Requirements
Filter the entries that follow, copying every line in which the word "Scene" appears.

★ ★ ★ ★ ★

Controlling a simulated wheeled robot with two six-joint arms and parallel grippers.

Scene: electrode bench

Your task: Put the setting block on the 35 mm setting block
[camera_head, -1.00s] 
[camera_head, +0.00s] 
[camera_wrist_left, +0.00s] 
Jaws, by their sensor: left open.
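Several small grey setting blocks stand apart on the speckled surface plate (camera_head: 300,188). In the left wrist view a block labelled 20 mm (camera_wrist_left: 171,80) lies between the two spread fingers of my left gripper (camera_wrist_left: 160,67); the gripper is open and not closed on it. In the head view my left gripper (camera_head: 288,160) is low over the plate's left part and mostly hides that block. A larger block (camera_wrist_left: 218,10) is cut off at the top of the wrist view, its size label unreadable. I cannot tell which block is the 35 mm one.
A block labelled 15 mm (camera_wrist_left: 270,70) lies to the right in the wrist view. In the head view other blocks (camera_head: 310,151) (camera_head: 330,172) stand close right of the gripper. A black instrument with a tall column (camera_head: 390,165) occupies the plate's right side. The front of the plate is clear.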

★ ★ ★ ★ ★

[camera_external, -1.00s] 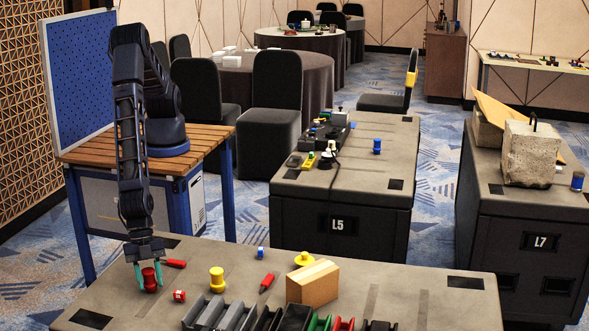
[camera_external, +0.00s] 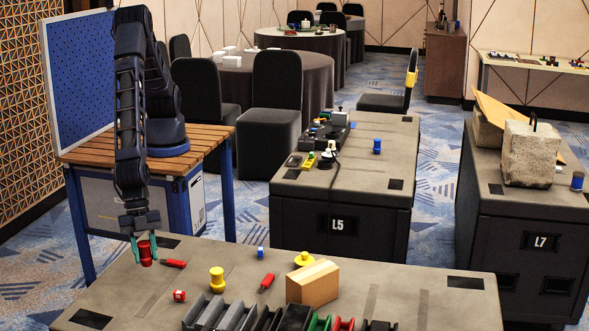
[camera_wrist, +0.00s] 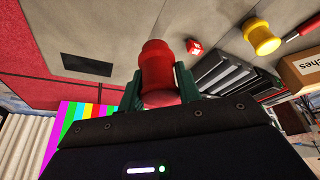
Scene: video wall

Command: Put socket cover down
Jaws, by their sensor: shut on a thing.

★ ★ ★ ★ ★

The completed task
Scene: electrode bench
Scene: video wall

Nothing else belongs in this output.